# SOURCE EXCERPT:
----------

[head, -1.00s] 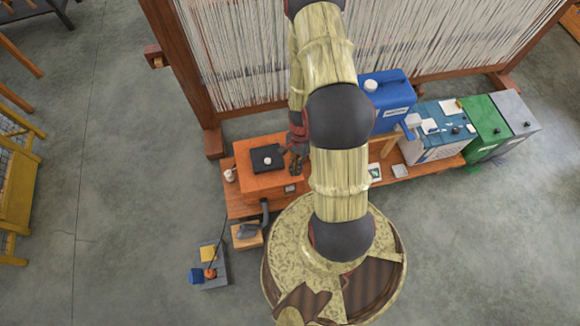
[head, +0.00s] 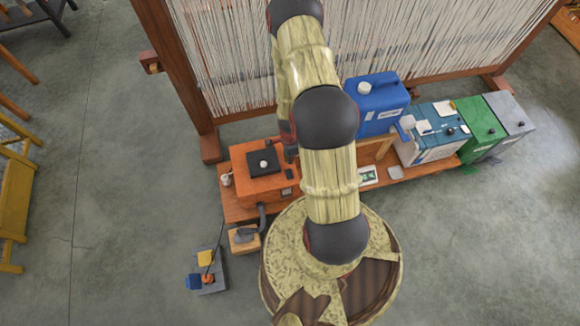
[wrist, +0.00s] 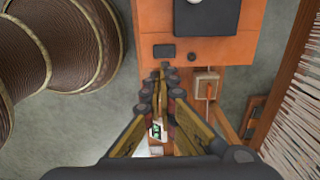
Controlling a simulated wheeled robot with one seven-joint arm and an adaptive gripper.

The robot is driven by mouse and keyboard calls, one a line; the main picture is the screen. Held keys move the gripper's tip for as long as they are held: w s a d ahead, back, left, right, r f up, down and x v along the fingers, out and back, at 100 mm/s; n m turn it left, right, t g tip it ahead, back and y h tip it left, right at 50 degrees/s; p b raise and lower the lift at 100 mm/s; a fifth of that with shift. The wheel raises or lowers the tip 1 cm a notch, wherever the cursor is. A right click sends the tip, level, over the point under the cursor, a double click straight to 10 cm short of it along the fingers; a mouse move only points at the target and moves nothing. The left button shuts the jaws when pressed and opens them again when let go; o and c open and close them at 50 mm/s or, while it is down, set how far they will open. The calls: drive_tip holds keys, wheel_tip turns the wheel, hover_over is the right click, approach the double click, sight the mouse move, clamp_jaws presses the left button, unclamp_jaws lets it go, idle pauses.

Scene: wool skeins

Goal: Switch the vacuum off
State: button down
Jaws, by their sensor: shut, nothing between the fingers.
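An orange box (head: 262,182) with a black top plate and a white knob stands on the low wooden bench; it seems to be the vacuum, though no label shows. In the wrist view its near end (wrist: 225,47) carries a dark grey rectangle (wrist: 164,51) and a small black button (wrist: 192,57). A beige plate with an orange lever (wrist: 207,88) sits just beyond that end. My gripper (wrist: 165,76) is shut and empty, its tips just short of the grey rectangle; I cannot tell whether they touch. In the head view my arm mostly hides the gripper.
The loom (head: 240,60) stands behind the bench. Blue jug (head: 376,105), blue box (head: 432,135), green bin (head: 480,125) and grey bin (head: 510,112) stand to the right. A wooden block with a dark nozzle (head: 245,238) and a grey tray (head: 210,283) lie front left.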

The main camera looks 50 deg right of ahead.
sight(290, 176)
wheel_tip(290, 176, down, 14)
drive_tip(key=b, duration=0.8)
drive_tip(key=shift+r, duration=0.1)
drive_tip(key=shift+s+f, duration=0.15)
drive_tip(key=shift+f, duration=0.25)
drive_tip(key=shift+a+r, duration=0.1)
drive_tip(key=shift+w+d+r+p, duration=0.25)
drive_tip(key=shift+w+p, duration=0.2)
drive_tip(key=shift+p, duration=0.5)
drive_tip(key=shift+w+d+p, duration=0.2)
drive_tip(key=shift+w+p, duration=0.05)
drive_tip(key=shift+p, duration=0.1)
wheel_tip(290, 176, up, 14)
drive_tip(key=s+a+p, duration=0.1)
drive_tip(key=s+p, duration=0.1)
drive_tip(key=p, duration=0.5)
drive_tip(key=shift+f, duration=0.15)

----------

# DIRECTIVE:
Quote the material word for word, dropping any images it holds.

# THE COMPLETED TASK:
[head, -1.00s] 
[head, +0.00s] 
[wrist, +0.00s] 
Controlling a simulated wheeled robot with one seven-joint arm and an adaptive gripper.

The robot is driven by mouse and keyboard calls, one a line; the main picture is the screen. Held keys move the gripper's tip for as long as they are held: w s a d ahead, back, left, right, r f up, down and x v along the fingers, out and back, at 100 mm/s; n m turn it left, right, t g tip it ahead, back and y h tip it left, right at 50 degrees/s; p b raise and lower the lift at 100 mm/s; a fifth of that with shift. The wheel raises or lowers the tip 1 cm a notch, wherever the cursor is. A right click sends the tip, level, over the point under the cursor, a double click straight to 10 cm short of it along the fingers; a mouse move only points at the target and moves nothing. The left button shuts the jaws when pressed and opens them again when let go; o and c open and close them at 50 mm/s or, while it is down, set how far they will open. The calls: drive_tip holds keys, wheel_tip turns the wheel, hover_over is the right click, approach the double click, sight the mouse move, clamp_jaws presses the left button, unclamp_jaws lets it go, idle pauses.

Scene: wool skeins

Goal: Switch the vacuum off
State: button down
Jaws, by their sensor: shut, nothing between the fingers.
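An orange box (head: 262,182) with a black top plate and a white knob stands on the low wooden bench; it seems to be the vacuum, though no label shows. In the wrist view its near end (wrist: 225,47) carries a dark grey rectangle (wrist: 164,51) and a small black button (wrist: 192,57). A beige plate with an orange lever (wrist: 207,88) sits just beyond that end. My gripper (wrist: 165,76) is shut and empty, its tips just short of the grey rectangle; I cannot tell whether they touch. In the head view my arm mostly hides the gripper.
The loom (head: 240,60) stands behind the bench. Blue jug (head: 376,105), blue box (head: 432,135), green bin (head: 480,125) and grey bin (head: 510,112) stand to the right. A wooden block with a dark nozzle (head: 245,238) and a grey tray (head: 210,283) lie front left.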

The main camera looks 50 deg right of ahead.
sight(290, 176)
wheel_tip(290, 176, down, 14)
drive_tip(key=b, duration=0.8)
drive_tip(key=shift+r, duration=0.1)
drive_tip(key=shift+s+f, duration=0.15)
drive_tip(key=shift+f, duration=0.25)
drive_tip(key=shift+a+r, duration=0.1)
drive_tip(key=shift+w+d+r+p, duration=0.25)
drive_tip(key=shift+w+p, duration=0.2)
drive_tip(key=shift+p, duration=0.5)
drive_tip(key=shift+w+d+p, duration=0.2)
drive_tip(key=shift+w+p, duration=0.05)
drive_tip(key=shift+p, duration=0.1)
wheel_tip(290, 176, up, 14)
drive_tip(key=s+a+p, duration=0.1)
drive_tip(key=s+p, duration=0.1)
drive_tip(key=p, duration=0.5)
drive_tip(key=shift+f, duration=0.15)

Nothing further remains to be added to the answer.